Hi there,
Long post

I am not as familiar with NZ searchings, as say with NSW searchings.
I have a fair understanding of the admin side of the NSW marriage registrations in the 19thC (Church and Civil aspects). NZ admin was hived off from NSW admin 1840, and its BDM admin system may have similiarities with NSW.
If so, then until the civil regulations sorted themselves out from around say 1875ish, the civil registration is not as detailed as it could be. One issue in NSW was about who could handle the civil registrations of marriages, as there is often SCANT info on the actual Civil registration held by BDM register. (for example a huge debate over if a clerk was permitted to read, register, etc the details about a marriage IF that clerk was not of that denomination .... part of that debate that raged for DECADES in NSW 1850s to 1890s).
I particularly mention these things, because, in my view, where the clergy have completed the signatures sections, it is likely that that particular record is simply a SUMMARY of the actual parish register that the clergy retained in their safe keeping, and the clergy forwarded only the brief details.
Long before fh was as popular as it currently is, (so long before the internet), I was hunting out original registers to follow up on family history research conducted in the 1930s by one of my grandparents who HAD located original registers and had therefore found the FULL details about the parents and the bride and groom that had been given to the clergyman when attending the interviews PRIOR to the marriage. (In NSW it seems it was all denominations who recorded the full details, but simply did not provide all the info to the civil registers). I had the "bride's copy" of the clergy issued mc, I had the NSW BDM issued mc, and I had my grandparent's transcription of the actual parish register. Only on the parish register was I able to find the names of the parents of the bride and groom. Sometimes I needed to find FIVE different registers to obtain ALL the info given to the clergyman.
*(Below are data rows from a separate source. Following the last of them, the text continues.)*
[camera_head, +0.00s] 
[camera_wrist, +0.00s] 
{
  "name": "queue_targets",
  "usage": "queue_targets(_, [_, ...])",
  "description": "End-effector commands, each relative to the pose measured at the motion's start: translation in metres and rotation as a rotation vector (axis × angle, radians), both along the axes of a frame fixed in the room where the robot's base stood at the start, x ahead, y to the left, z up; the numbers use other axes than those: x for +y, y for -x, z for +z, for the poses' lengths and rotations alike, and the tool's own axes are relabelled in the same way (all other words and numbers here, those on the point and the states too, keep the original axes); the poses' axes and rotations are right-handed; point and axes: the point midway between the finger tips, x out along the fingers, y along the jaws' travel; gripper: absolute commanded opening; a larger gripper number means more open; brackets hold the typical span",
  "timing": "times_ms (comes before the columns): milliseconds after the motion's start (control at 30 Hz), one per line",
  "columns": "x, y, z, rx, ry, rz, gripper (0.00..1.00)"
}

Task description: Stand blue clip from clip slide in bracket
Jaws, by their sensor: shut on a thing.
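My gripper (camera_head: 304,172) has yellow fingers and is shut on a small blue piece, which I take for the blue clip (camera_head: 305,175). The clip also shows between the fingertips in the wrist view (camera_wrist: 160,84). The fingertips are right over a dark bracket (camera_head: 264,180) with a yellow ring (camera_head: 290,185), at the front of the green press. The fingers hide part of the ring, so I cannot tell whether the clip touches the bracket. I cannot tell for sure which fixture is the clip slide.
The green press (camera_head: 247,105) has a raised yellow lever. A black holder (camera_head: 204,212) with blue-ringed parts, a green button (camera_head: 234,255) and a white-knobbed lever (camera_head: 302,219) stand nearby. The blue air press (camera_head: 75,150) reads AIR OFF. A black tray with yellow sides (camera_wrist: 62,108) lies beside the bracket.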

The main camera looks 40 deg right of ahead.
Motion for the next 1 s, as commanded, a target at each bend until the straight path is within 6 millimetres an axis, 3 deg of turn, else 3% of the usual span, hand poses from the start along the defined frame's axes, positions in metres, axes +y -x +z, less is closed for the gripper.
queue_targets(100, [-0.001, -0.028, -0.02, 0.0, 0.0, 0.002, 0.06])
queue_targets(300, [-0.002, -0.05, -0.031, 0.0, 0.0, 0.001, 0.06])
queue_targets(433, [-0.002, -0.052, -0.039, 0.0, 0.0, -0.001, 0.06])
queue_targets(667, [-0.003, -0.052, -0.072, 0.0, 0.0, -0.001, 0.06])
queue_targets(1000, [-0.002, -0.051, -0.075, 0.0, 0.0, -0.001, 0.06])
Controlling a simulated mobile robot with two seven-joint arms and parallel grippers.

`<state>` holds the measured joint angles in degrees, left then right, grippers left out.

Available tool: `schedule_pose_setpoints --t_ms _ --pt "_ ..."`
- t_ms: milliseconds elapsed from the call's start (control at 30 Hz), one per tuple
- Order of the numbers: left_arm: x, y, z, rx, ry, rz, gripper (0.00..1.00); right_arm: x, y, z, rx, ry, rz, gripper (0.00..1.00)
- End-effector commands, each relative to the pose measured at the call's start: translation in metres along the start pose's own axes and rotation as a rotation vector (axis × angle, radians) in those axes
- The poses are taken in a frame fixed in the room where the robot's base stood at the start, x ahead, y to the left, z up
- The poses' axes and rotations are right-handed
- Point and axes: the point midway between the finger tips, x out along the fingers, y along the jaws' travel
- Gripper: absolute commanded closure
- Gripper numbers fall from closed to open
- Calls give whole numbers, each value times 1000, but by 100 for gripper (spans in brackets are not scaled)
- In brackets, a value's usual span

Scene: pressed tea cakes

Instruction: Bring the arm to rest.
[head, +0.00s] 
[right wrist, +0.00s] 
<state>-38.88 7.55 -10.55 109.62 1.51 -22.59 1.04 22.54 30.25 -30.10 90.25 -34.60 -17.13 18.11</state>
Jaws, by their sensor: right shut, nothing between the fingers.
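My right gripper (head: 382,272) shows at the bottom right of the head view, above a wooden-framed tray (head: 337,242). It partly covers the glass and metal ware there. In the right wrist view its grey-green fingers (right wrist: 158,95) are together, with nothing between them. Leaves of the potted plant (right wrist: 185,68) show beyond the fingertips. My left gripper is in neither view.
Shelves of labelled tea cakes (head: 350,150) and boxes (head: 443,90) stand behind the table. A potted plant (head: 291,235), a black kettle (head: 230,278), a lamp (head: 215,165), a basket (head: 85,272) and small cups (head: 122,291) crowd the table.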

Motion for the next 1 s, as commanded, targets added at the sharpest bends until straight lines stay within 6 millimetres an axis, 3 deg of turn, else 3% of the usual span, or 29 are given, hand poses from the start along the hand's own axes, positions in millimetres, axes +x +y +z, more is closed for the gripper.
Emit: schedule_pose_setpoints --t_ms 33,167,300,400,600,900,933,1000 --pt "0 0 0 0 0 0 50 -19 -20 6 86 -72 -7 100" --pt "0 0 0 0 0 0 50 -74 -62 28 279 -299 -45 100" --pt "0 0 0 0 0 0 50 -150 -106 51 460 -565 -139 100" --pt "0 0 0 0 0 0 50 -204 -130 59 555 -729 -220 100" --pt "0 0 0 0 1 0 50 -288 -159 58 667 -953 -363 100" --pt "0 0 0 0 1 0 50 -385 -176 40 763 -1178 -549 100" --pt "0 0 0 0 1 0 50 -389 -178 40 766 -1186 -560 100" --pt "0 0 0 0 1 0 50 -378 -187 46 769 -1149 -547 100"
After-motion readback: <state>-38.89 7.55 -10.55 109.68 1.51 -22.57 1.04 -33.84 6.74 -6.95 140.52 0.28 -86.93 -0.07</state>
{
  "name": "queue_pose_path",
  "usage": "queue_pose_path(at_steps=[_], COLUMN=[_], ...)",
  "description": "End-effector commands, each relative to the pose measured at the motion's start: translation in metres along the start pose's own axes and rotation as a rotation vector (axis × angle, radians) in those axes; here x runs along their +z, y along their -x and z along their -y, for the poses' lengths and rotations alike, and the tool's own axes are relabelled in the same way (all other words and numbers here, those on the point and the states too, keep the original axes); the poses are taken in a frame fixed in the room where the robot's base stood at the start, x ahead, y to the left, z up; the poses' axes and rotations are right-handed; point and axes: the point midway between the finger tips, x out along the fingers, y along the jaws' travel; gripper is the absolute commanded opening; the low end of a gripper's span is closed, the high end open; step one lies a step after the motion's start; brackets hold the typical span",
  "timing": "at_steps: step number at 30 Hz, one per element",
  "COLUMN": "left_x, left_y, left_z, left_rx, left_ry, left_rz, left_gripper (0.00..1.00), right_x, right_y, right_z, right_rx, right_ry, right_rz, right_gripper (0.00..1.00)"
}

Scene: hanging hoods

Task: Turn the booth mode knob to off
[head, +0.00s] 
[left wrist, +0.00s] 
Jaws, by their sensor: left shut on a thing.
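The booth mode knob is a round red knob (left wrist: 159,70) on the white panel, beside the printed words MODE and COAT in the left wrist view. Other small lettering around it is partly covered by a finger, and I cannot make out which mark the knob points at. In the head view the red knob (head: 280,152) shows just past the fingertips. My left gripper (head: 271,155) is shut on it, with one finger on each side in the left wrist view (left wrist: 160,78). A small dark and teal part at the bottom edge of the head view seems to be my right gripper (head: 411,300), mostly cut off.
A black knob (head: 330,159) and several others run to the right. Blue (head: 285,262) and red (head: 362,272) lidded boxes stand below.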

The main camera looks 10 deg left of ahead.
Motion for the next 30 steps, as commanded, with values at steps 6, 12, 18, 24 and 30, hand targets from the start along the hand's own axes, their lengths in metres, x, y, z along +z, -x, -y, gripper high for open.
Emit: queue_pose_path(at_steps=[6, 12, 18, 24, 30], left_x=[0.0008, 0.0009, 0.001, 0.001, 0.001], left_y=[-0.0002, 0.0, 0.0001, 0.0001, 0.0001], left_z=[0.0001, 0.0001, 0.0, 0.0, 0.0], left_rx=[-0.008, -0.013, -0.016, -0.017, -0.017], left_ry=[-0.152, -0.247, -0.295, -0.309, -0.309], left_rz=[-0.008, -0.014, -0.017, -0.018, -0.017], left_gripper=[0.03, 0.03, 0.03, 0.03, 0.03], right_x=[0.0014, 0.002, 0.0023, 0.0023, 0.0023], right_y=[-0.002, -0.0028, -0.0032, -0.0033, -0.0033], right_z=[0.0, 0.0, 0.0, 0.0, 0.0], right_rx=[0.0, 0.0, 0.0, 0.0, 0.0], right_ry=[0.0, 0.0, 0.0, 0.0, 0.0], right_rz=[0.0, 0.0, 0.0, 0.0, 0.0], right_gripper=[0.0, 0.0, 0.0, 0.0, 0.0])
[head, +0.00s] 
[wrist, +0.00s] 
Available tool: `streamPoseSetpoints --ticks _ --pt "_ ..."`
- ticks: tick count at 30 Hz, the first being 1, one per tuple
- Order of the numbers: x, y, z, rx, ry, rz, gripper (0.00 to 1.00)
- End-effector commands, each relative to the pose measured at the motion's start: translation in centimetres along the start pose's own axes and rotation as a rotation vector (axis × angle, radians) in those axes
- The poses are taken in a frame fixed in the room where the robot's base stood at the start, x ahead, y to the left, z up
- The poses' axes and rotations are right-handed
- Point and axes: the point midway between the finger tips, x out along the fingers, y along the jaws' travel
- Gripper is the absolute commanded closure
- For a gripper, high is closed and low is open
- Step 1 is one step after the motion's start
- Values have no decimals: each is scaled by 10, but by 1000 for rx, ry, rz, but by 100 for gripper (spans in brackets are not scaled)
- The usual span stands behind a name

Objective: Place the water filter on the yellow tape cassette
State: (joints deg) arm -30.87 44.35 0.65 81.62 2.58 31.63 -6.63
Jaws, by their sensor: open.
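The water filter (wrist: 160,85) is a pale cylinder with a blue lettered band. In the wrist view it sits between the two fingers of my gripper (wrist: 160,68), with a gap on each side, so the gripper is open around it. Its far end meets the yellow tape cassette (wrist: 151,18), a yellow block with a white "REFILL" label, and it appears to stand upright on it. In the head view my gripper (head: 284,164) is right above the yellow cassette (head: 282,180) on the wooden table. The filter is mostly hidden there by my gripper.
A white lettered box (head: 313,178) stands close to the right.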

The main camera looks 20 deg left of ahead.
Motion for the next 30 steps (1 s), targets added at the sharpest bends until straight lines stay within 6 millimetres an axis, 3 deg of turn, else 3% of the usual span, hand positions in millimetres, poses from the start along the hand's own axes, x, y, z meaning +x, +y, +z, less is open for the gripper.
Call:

(One of which is akin to the ITM records archived in NZ)
I am very familiar with how to find the elusive details about the parents of the bride and the groom where the marriage was celebrated in NSW in those years. Simply put, you get to the Church register. (Often now these are in safe custody of the various denominations 'head offices', back in the 1960s and 1970s they were up the back shelves of cupboards in Manses, or as door stops or footrests etc).
I see no reason for the NZ Presbyterian registers to have LESS info on them that say on the NSW Presbyterian registers in that same time. There are some exceptions, as unfortunately for fh buffs, there were several "marriage shops" in Sydney at one time, and those clergy were quite scant in the details they noted.
In the 1870s, NSW Presbyterian registers for marriages include

the bride's parents names (including Mum's maiden name and any former names) and Dad's occupation at that time; the bride's age, place of birth, occupation, usual address.

the groom's parents names (including Mum's maiden name, and any former names) Dad's occupation at that time; the groom's age, place of birth, occupation, usual address.

if EITHER bride or groom is not yet 21 years of age, then the name of the person, and their relationship to the bride or the groom, thereby giving consent to the marriage.